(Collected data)
★ ★ ★

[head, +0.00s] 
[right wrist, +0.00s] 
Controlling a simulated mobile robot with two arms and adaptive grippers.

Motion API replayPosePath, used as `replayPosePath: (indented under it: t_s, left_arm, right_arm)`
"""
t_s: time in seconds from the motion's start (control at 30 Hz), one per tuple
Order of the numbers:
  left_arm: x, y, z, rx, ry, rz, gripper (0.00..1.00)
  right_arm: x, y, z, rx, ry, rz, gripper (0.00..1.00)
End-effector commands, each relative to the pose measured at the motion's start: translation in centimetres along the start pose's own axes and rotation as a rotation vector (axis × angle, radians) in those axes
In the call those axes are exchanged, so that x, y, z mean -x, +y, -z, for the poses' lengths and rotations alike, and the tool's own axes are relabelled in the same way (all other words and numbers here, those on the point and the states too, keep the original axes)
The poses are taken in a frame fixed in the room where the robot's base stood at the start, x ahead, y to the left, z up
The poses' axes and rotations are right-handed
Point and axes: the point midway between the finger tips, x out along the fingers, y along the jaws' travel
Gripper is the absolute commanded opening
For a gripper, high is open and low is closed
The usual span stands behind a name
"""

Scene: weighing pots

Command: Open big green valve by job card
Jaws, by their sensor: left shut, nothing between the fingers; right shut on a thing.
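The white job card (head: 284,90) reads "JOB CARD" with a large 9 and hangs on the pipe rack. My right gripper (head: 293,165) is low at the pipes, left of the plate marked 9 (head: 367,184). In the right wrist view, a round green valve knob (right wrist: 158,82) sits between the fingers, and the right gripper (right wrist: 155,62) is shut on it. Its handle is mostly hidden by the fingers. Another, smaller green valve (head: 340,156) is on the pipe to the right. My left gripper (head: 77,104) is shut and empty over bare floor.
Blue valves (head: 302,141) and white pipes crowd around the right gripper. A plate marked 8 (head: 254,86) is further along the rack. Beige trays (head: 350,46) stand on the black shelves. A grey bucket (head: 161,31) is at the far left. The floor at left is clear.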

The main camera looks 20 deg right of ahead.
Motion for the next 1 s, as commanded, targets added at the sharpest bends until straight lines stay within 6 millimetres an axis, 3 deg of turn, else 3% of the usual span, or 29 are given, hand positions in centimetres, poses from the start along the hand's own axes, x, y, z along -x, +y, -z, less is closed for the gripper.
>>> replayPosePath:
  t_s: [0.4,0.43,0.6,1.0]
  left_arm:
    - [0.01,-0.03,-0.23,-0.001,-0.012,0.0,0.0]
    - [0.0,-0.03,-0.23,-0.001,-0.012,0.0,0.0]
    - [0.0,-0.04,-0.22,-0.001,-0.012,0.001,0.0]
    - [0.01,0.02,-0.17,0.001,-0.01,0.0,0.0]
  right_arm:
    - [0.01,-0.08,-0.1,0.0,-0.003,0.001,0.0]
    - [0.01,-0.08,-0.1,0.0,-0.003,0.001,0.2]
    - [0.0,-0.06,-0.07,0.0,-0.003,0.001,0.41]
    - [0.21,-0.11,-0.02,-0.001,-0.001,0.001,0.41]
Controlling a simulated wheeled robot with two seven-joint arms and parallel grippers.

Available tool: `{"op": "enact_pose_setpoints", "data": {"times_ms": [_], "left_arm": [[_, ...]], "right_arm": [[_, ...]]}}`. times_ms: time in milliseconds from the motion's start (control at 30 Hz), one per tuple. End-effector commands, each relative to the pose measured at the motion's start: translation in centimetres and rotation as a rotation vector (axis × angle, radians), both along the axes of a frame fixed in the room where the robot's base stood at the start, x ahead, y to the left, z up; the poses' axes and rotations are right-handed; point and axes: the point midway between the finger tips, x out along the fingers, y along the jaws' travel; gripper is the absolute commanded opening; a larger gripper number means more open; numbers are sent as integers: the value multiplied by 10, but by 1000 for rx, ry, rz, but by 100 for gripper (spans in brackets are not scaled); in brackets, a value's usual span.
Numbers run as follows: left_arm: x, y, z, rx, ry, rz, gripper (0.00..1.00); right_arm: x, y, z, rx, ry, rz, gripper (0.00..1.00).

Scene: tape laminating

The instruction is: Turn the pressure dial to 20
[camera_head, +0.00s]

★ ★ ★

## GIVEN REQUEST
Go through the listing above and restate it word for word.

## OUTPUT FOR THIS TASK
[head, +0.00s] 
[right wrist, +0.00s] 
Controlling a simulated mobile robot with two arms and adaptive grippers.

Motion API replayPosePath, used as `replayPosePath: (indented under it: t_s, left_arm, right_arm)`
"""
t_s: time in seconds from the motion's start (control at 30 Hz), one per tuple
Order of the numbers:
  left_arm: x, y, z, rx, ry, rz, gripper (0.00..1.00)
  right_arm: x, y, z, rx, ry, rz, gripper (0.00..1.00)
End-effector commands, each relative to the pose measured at the motion's start: translation in centimetres along the start pose's own axes and rotation as a rotation vector (axis × angle, radians) in those axes
In the call those axes are exchanged, so that x, y, z mean -x, +y, -z, for the poses' lengths and rotations alike, and the tool's own axes are relabelled in the same way (all other words and numbers here, those on the point and the states too, keep the original axes)
The poses are taken in a frame fixed in the room where the robot's base stood at the start, x ahead, y to the left, z up
The poses' axes and rotations are right-handed
Point and axes: the point midway between the finger tips, x out along the fingers, y along the jaws' travel
Gripper is the absolute commanded opening
For a gripper, high is open and low is closed
The usual span stands behind a name
"""

Scene: weighing pots

Command: Open big green valve by job card
Jaws, by their sensor: left shut, nothing between the fingers; right shut on a thing.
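The white job card (head: 284,90) reads "JOB CARD" with a large 9 and hangs on the pipe rack. My right gripper (head: 293,165) is low at the pipes, left of the plate marked 9 (head: 367,184). In the right wrist view, a round green valve knob (right wrist: 158,82) sits between the fingers, and the right gripper (right wrist: 155,62) is shut on it. Its handle is mostly hidden by the fingers. Another, smaller green valve (head: 340,156) is on the pipe to the right. My left gripper (head: 77,104) is shut and empty over bare floor.
Blue valves (head: 302,141) and white pipes crowd around the right gripper. A plate marked 8 (head: 254,86) is further along the rack. Beige trays (head: 350,46) stand on the black shelves. A grey bucket (head: 161,31) is at the far left. The floor at left is clear.

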The main camera looks 20 deg right of ahead.
Motion for the next 1 s, as commanded, targets added at the sharpest bends until straight lines stay within 6 millimetres an axis, 3 deg of turn, else 3% of the usual span, or 29 are given, hand positions in centimetres, poses from the start along the hand's own axes, x, y, z along -x, +y, -z, less is closed for the gripper.
>>> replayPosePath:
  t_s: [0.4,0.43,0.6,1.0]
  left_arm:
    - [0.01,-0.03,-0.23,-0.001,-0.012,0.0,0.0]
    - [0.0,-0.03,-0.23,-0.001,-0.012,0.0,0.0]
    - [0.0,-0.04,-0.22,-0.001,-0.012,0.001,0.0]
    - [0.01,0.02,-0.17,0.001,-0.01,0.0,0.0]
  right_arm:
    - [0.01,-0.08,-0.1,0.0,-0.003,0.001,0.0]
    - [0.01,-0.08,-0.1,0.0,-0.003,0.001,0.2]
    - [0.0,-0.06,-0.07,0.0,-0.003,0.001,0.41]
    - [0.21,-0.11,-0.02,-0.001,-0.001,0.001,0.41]
Controlling a simulated wheeled robot with two seven-joint arms and parallel grippers.

Available tool: `{"op": "enact_pose_setpoints", "data": {"times_ms": [_], "left_arm": [[_, ...]], "right_arm": [[_, ...]]}}`. times_ms: time in milliseconds from the motion's start (control at 30 Hz), one per tuple. End-effector commands, each relative to the pose measured at the motion's start: translation in centimetres and rotation as a rotation vector (axis × angle, radians), both along the axes of a frame fixed in the room where the robot's base stood at the start, x ahead, y to the left, z up; the poses' axes and rotations are right-handed; point and axes: the point midway between the finger tips, x out along the fingers, y along the jaws' travel; gripper is the absolute commanded opening; a larger gripper number means more open; numbers are sent as integers: the value multiplied by 10, but by 1000 for rx, ry, rz, but by 100 for gripper (spans in brackets are not scaled); in brackets, a value's usual span.
Numbers run as follows: left_arm: x, y, z, rx, ry, rz, gripper (0.00..1.00); right_arm: x, y, z, rx, ry, rz, gripper (0.00..1.00).

Scene: tape laminating

The instruction is: Turn the pressure dial to 20
[camera_head, +0.00s]

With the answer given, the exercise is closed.